Maybe you feel that things are going smoothly now, well, usually. Your kids are walking on their own, maybe they’re all even going to the bathroom by themselves. Nap times are extinct, diaper bags have been donated and you’re sleeping through the night (most of the time). So it’s hard to think about going back to square one just when you’ve really got a rhythm to your daily life.
My younger brother once said of growing families to Nick, “Everyday, you guys are moving closer to freedom and everyday we’re further away.”
If you’re struggling with this decision, you’re not alone in your conflicted feelings. I’d venture to say that most women and couples explore the idea to have another baby at some point. It’s a modern day battle between head and heart, between practicalities and emotions.
A friend of mine wrote to me: “The question looms in our hearts and our heads….do we have a third baby? If I could create a cartoon to depict myself I would literally be pulled back and forth from two extremes …. suffering from whiplash! I literally feel like I change my mind within minutes of each and every day.”
So what do you consider in deciding whether to have another baby?
You already know the basics, you’ve thought about the cost of raising children and wonder logistically how you could possibly handle all you do now with another baby.
You’ve thought about the size of your home and how to configure beds or roommates. Do you need a bigger car? A new stroller?
I believe in living within your means and being fiscally responsible, and I’m sure Suze Orman would disagree with me, but budget isn’t really the biggest factor, is it? It must BE a factor, to what extent is individual.
Times are tough, many families’ incomes are static, costs are rising, only you can evaluate if you truly cannot afford another baby, or if it might be tight but doable with some creativity.
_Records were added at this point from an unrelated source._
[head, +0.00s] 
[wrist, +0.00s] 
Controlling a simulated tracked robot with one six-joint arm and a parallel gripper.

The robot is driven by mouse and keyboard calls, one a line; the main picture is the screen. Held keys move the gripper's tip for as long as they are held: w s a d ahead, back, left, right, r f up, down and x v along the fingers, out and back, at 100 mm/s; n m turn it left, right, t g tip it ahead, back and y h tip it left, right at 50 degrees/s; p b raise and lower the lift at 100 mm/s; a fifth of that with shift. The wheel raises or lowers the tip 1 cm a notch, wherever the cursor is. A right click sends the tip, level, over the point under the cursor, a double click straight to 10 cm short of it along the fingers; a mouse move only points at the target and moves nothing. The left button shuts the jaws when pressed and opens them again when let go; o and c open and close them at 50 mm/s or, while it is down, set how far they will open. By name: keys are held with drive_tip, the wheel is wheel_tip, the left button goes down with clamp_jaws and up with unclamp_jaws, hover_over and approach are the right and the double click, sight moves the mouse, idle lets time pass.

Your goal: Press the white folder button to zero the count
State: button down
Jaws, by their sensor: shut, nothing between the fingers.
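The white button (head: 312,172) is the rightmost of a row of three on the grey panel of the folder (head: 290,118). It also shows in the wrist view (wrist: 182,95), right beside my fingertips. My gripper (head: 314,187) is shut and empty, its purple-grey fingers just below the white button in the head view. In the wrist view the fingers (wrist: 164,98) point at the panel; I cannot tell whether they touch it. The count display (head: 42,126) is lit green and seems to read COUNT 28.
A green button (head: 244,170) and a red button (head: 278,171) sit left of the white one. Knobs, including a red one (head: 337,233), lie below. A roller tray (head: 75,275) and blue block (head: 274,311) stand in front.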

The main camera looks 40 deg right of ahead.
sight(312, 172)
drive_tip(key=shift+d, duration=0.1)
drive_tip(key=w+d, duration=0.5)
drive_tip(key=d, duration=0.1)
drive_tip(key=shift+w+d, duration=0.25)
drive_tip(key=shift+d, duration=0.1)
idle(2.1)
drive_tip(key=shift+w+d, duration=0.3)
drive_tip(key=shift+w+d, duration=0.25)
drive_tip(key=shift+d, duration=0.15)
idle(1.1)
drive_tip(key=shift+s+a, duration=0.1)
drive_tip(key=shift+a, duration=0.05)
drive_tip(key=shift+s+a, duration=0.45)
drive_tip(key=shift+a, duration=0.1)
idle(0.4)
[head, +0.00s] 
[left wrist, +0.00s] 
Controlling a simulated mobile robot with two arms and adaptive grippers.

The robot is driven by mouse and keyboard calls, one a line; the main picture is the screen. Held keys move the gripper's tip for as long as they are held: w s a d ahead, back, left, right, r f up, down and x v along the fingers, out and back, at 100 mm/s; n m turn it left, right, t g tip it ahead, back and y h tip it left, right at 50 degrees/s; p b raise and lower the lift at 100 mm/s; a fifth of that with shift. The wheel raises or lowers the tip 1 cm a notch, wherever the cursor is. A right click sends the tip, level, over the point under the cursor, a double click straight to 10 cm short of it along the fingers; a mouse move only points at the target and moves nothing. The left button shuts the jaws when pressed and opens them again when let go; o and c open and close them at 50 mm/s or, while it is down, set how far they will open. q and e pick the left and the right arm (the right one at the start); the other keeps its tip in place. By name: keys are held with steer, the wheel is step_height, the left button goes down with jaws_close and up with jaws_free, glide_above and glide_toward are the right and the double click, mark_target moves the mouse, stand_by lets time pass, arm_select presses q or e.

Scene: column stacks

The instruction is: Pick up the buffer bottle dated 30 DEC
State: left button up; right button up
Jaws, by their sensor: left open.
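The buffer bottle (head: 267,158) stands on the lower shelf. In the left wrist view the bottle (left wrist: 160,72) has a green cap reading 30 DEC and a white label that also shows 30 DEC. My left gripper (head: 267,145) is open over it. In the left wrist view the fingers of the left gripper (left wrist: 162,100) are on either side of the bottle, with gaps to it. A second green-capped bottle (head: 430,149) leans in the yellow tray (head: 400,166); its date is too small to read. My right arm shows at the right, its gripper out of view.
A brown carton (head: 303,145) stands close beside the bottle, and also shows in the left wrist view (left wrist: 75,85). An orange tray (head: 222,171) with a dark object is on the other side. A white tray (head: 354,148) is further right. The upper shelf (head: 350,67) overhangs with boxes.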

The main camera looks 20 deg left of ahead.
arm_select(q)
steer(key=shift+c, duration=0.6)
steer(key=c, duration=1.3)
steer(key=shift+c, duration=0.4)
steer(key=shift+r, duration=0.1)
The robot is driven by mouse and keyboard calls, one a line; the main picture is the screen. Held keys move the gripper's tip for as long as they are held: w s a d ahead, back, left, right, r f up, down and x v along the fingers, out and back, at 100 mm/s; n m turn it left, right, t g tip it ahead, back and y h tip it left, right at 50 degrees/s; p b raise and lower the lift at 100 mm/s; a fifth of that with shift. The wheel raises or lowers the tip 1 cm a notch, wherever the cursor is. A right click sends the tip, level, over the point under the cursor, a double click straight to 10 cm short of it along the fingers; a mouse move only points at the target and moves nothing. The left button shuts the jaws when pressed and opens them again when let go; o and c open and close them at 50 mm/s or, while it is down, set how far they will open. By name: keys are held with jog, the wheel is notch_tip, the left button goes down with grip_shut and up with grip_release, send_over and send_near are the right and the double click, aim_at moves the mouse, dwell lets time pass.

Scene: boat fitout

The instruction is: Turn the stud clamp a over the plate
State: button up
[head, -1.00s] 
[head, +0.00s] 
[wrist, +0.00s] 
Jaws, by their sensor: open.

What weight should money have in your decision to have another child? What else is in the pie chart?
Juggling another child will be challenging at first, but eventually another new normal will fall into place. You’ll learn tips and tricks like baby-wearing to chaperone a preschool field trip and having older kids hang onto your pocket to stick with you in the store.
You’ll figure out how to pack lunches in five-minute intervals while the baby’s content, how to pay bills while the baby nurses and how to host a playdate during the baby’s nap time (you’ll also discover the incredible value of a white noise machine if you haven’t already!)
The older kids will adjust to a new family member, kids are so very resilient, and you will find and make time to hold and love each of your babies, big and small.
These things will come. They are natural to worry about and plan for, but they don’t last long enough to give them much voting power in this decision. With each addition to a family, everyone’s roles shift and change, there is always a transition. There is transition without a new baby as your child/children grow up.
This is the practical stuff. The thinking stuff. You need to add these into the equation, but in the end, the decision runs deeper.
What ELSE do you consider when deciding if you should have another baby?
How many kids did you always say you wanted?
Think about how you visualized your family. Have you envisioned four kids your whole life and are suddenly contemplating stopping at two, but something’s still gnawing at you? Take time to listen to your gut.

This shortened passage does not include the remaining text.